──────── Stored data ────────

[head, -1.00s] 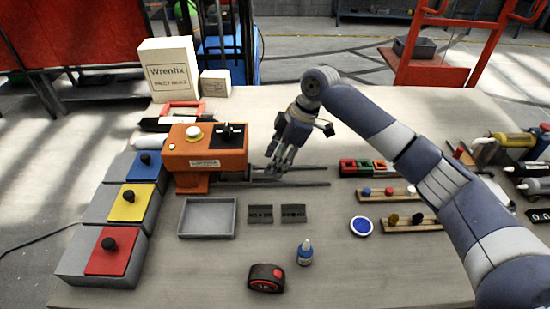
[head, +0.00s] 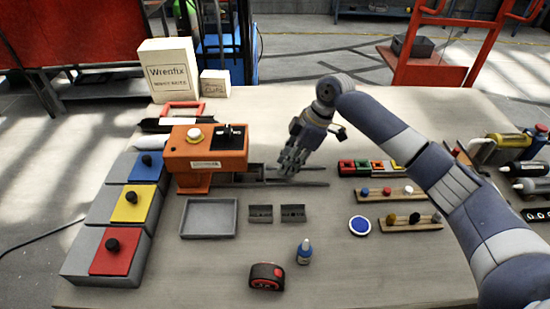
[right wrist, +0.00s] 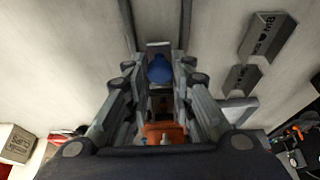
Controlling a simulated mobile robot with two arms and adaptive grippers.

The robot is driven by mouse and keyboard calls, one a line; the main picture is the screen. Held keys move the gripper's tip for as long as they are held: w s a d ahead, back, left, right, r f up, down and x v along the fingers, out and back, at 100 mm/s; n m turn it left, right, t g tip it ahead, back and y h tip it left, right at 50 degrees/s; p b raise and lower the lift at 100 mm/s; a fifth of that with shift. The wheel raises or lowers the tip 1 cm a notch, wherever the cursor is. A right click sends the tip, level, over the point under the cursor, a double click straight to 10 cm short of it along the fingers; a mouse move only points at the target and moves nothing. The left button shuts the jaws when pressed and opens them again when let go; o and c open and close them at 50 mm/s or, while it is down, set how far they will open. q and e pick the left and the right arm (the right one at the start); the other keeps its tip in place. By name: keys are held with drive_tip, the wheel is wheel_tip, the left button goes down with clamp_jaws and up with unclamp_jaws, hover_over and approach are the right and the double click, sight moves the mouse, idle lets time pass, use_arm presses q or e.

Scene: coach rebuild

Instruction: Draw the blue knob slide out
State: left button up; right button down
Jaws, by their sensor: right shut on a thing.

────────

[Exercise directions]
Repeat the lines of the listing above verbatim, beginning at its first line and ending at the line containing "State: left button up; right button down", which is included. Omit pictures.

[Expected answer]
[head, -1.00s] 
[head, +0.00s] 
[right wrist, +0.00s] 
Controlling a simulated mobile robot with two arms and adaptive grippers.

The robot is driven by mouse and keyboard calls, one a line; the main picture is the screen. Held keys move the gripper's tip for as long as they are held: w s a d ahead, back, left, right, r f up, down and x v along the fingers, out and back, at 100 mm/s; n m turn it left, right, t g tip it ahead, back and y h tip it left, right at 50 degrees/s; p b raise and lower the lift at 100 mm/s; a fifth of that with shift. The wheel raises or lowers the tip 1 cm a notch, wherever the cursor is. A right click sends the tip, level, over the point under the cursor, a double click straight to 10 cm short of it along the fingers; a mouse move only points at the target and moves nothing. The left button shuts the jaws when pressed and opens them again when let go; o and c open and close them at 50 mm/s or, while it is down, set how far they will open. q and e pick the left and the right arm (the right one at the start); the other keeps its tip in place. By name: keys are held with drive_tip, the wheel is wheel_tip, the left button goes down with clamp_jaws and up with unclamp_jaws, hover_over and approach are the right and the double click, sight moves the mouse, idle lets time pass, use_arm presses q or e.

Scene: coach rebuild

Instruction: Draw the blue knob slide out
State: left button up; right button down

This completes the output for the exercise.